By Laurie LeClair
TORONTO – The Royal Ontario Museum’s long-anticipated show Anishinaabeg Art & Power opened on June 13 with a beautiful reception. Guests sipped cedar and sweet grass tea and helped themselves to appetizers before settling in to listen to the Bear Creek Drummers and speeches of welcome from ROM Director and CEO Josh Bassesches, Co-curator Saul Williams (North Caribou Lake) and New Credit Chief Stacey Laforme. Afterwards people were invited to proceed to the exhibit or stay and listen to the music of Missy Knott and Adam Tario.
Co-Curators Williams, Arni Brownstone (ROM) and Alan Corbiere (M’Chigeeng First Nation) have put together a showcase of Anishinabek creativity and skill as told through primarily Woodland School paintings and beadwork. Items span both geographic and temporal space and visitors can see the same themes and images carried through both dimensions. Adding to these groupings, conceptual pieces are placed throughout the show to illustrate how these themes continue today.

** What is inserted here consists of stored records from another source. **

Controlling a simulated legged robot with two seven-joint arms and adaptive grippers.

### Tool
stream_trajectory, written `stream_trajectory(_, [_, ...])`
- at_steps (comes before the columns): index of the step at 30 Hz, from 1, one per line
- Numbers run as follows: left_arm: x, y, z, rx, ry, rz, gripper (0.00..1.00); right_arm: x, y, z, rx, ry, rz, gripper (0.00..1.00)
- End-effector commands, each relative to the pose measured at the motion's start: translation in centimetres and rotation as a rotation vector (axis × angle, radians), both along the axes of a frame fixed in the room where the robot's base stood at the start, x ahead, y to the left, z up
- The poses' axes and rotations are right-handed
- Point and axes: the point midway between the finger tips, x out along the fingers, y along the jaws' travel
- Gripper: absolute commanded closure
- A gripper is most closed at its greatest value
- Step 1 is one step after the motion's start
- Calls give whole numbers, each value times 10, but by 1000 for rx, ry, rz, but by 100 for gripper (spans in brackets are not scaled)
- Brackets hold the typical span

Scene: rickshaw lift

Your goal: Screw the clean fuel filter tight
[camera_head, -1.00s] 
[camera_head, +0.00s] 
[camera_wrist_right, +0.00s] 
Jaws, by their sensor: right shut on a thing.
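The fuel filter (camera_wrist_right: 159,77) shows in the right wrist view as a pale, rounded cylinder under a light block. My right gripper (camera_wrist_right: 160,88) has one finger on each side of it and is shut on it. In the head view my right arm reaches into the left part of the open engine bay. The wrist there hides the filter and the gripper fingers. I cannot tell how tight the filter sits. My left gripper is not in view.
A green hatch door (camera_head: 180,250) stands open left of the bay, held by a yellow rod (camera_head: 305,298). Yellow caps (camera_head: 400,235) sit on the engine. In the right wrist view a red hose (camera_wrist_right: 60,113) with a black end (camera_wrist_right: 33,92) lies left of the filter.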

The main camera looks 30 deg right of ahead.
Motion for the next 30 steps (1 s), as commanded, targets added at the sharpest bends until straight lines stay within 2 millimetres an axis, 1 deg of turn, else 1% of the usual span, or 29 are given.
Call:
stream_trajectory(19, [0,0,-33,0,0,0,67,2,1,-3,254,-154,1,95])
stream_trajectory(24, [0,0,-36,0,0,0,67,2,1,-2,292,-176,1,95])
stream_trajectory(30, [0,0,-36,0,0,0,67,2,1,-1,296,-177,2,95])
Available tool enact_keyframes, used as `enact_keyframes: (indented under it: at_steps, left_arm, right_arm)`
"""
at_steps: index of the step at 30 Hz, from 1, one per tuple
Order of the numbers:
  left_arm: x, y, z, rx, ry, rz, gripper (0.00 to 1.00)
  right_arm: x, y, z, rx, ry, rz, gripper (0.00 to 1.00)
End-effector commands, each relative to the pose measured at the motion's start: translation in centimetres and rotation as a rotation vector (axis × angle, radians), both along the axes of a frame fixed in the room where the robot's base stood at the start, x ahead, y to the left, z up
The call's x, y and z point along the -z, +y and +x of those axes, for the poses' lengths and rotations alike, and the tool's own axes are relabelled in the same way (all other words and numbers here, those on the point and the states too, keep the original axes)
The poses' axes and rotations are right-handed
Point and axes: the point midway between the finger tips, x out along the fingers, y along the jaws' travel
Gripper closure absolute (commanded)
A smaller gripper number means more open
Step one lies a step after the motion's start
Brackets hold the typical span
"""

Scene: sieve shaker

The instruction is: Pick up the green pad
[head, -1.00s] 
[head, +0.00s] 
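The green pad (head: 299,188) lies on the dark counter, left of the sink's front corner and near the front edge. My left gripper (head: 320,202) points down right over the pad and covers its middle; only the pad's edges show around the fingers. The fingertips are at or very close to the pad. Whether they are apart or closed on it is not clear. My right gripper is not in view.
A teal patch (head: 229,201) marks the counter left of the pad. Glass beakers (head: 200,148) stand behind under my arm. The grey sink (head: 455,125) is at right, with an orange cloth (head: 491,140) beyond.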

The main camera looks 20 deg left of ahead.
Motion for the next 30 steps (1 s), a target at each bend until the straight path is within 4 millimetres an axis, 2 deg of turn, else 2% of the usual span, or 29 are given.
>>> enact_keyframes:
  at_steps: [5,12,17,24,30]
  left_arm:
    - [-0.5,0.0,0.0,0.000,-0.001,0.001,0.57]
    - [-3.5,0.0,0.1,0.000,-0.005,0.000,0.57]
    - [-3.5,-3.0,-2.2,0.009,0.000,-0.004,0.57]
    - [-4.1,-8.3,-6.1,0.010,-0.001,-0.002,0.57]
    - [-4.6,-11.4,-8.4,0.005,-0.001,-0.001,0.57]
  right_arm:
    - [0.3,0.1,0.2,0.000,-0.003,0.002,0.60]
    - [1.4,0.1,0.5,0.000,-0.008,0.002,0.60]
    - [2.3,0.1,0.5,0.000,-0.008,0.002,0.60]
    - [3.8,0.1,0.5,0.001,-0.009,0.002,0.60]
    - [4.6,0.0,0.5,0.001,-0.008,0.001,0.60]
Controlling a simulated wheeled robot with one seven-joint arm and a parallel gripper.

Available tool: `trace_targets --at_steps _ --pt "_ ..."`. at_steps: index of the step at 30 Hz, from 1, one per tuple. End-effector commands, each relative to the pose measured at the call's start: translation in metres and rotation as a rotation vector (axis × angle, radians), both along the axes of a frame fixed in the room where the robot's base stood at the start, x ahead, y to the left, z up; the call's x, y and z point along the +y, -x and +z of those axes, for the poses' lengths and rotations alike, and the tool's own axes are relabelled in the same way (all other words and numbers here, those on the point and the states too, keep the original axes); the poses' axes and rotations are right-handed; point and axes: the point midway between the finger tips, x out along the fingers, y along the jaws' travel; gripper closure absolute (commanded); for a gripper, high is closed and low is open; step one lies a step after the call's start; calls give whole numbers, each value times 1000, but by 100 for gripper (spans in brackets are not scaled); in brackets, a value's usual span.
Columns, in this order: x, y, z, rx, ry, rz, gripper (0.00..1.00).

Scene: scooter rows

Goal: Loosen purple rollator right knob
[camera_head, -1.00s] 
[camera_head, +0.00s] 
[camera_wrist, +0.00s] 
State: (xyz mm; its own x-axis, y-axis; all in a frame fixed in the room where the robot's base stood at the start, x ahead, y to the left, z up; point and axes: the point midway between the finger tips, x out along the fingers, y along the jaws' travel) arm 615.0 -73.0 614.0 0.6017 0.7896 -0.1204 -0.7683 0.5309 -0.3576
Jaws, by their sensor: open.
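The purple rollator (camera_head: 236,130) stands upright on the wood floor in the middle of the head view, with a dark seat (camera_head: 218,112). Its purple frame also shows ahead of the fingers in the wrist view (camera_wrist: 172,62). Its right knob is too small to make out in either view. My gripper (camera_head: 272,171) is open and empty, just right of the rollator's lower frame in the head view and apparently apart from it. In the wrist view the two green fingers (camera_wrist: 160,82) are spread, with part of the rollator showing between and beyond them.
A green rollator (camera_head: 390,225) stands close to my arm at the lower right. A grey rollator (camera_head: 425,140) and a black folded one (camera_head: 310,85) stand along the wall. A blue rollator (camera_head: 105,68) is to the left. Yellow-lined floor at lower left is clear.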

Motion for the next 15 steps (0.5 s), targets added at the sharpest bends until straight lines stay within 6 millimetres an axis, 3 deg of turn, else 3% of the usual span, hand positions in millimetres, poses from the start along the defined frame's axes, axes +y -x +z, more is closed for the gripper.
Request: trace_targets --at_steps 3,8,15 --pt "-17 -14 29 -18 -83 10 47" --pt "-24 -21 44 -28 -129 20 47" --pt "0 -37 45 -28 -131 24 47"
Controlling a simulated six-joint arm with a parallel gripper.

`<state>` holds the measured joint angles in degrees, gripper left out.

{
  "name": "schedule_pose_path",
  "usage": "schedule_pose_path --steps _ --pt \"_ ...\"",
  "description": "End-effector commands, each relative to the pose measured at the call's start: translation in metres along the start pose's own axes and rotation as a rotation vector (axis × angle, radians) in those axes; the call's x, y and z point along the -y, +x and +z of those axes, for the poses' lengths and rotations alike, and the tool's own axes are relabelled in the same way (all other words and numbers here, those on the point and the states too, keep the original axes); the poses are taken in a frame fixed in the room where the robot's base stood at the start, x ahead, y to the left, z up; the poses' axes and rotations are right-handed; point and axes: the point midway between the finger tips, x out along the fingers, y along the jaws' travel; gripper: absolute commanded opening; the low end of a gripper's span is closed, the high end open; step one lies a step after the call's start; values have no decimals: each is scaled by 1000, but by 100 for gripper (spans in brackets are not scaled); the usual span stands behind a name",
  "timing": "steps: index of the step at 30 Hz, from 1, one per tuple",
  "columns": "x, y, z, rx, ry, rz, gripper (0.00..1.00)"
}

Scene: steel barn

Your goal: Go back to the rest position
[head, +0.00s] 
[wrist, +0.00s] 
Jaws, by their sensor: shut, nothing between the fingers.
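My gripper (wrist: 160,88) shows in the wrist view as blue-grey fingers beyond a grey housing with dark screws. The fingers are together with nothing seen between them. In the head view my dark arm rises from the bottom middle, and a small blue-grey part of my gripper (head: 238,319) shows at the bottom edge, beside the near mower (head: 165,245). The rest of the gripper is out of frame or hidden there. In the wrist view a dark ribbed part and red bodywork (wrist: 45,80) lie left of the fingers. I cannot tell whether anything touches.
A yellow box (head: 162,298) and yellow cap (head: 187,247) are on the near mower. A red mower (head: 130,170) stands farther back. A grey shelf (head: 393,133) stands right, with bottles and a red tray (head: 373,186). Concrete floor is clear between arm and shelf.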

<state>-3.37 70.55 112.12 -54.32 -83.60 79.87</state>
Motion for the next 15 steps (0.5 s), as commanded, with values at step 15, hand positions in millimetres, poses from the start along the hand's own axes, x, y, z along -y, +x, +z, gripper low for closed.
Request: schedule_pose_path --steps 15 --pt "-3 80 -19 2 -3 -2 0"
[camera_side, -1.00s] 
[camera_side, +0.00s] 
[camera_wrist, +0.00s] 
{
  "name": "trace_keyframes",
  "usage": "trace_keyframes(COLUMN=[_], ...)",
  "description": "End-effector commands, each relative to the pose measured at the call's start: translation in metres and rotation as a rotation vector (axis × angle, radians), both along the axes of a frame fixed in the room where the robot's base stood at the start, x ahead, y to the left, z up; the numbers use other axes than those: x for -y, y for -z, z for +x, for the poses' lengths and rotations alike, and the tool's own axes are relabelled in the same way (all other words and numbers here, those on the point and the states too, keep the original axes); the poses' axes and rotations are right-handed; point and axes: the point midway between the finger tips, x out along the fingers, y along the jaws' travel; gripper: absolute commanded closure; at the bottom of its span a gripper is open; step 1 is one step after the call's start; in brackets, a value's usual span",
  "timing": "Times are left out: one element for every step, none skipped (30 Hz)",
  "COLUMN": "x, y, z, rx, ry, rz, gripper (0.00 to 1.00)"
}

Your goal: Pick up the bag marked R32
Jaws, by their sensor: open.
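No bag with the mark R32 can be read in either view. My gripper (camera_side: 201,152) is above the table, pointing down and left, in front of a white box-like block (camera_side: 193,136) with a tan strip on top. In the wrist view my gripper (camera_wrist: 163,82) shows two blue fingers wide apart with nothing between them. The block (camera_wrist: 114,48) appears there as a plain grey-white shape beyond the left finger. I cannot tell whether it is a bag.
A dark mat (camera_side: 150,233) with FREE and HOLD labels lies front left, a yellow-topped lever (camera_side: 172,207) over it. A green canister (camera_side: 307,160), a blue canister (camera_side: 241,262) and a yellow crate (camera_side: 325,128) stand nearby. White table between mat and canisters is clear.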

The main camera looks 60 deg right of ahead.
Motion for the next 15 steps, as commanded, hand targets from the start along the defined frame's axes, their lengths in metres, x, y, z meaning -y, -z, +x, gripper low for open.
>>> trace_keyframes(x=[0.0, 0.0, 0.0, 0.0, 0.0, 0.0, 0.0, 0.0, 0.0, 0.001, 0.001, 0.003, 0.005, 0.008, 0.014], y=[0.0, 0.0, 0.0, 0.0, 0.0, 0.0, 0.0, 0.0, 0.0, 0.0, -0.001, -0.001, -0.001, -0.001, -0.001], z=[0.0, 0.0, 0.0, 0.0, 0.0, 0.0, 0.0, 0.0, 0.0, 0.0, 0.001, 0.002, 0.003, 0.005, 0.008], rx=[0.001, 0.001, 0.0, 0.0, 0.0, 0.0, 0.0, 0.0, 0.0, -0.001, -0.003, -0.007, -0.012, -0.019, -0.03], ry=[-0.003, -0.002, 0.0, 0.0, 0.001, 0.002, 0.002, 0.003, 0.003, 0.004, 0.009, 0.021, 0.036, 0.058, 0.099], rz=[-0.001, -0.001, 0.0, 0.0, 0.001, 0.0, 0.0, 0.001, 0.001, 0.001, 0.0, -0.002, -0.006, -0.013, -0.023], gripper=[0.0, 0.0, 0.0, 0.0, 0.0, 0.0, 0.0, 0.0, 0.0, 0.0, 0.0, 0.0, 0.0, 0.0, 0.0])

Tradition mixes with current examples of artistry and the logic behind the importance of creative continuum has been successfully applied here. Examples of nineteenth century beadwork sit alongside thought-provoking modern works like Maniwaki’s Nadia Myre’s 2003 beaded Indian Act and Meditations on Red #2. Traditional beaded moccasins and friendship bags find a contemporary counterpart in M’Chigeeng artist Barry Ace’s Dichotomized (2017) and Digital Bandolier (2011). The Woodland School paintings, mostly from the 1970’s through to the 1990’s, share space with representations from ancient petroglyphs and a comparison of the two will find many recurring symbols and themes. Williams’ work is among them, his White Women and their Plants being one of the most beautiful and moving of the collection. Overseeing the entire room words like Nihtam ahkiiwang (Creation), Niimowin (Dancing) Pimi yaawin (Travel) and Wiisagentamowin (Hurt) divide the space into experiential themes. Both male and female artists, some whose names have been lost through time, are represented.
The exhibit is as much about symbols and continuum as it is about the craftsmanship of the items themselves. Brownstone explained, “Most exhibitions have a linear storyline, whereas ours plays out like a musical refrain with neither beginning nor end.” For starters, visitors are able to approach from any direction, walking through concentric circles of displays and although the earliest artifacts can be found at the exhibit’s heart the layout is designed to be timeless. Walking out from the centre guests discover priceless examples of intricate beadwork and other forms of needlecraft purposely chosen from all four directions of Anishinaabeg territory. The number seven, so significant in Anishinabek teachings, recurs throughout: We learn that the ROM has borrowed artifacts from seven other museums; the curators chose key works from Anishinaabeg members of the Indigenous Group of Seven; Seven figures, each wearing beaded regalia stand guard around the room.
Beauty is everywhere, however the curators did not shy away from uncomfortable subjects like dysfunction, dispossession and colonization. But in keeping with the design these themes are only part of the entire story. Instead, people will witness exactly what the exhibit sets out to show: A masterly and colourful representation of Anishinaabeg art and power, as it was two hundred years ago and as it continues to be today.
Lastly, the exhibit is also about the future of Anishinaabeg creativity and presence. Anishinabek docents will be on hand to interpret the gallery where Anishinaabemowin takes pride of place in all the written descriptions. Although sesquicentennial partnerships helped to fund the exhibit, Corbiere wrote in his piece for ROM magazine, “I have never thought of this exhibition as a response to Canada 150; in fact, my primary audience for the exhibition is the students in the Greater Toronto Area, especially those at First Nations School in Toronto and those in universities and colleges.” Saul Williams shares this view and noted, “I want to encourage our children and young people to learn about their people from positive information.”
Anishinaabeg: Art & Power opens at the Royal Ontario Museum on June 17 and runs until November 19, 2017.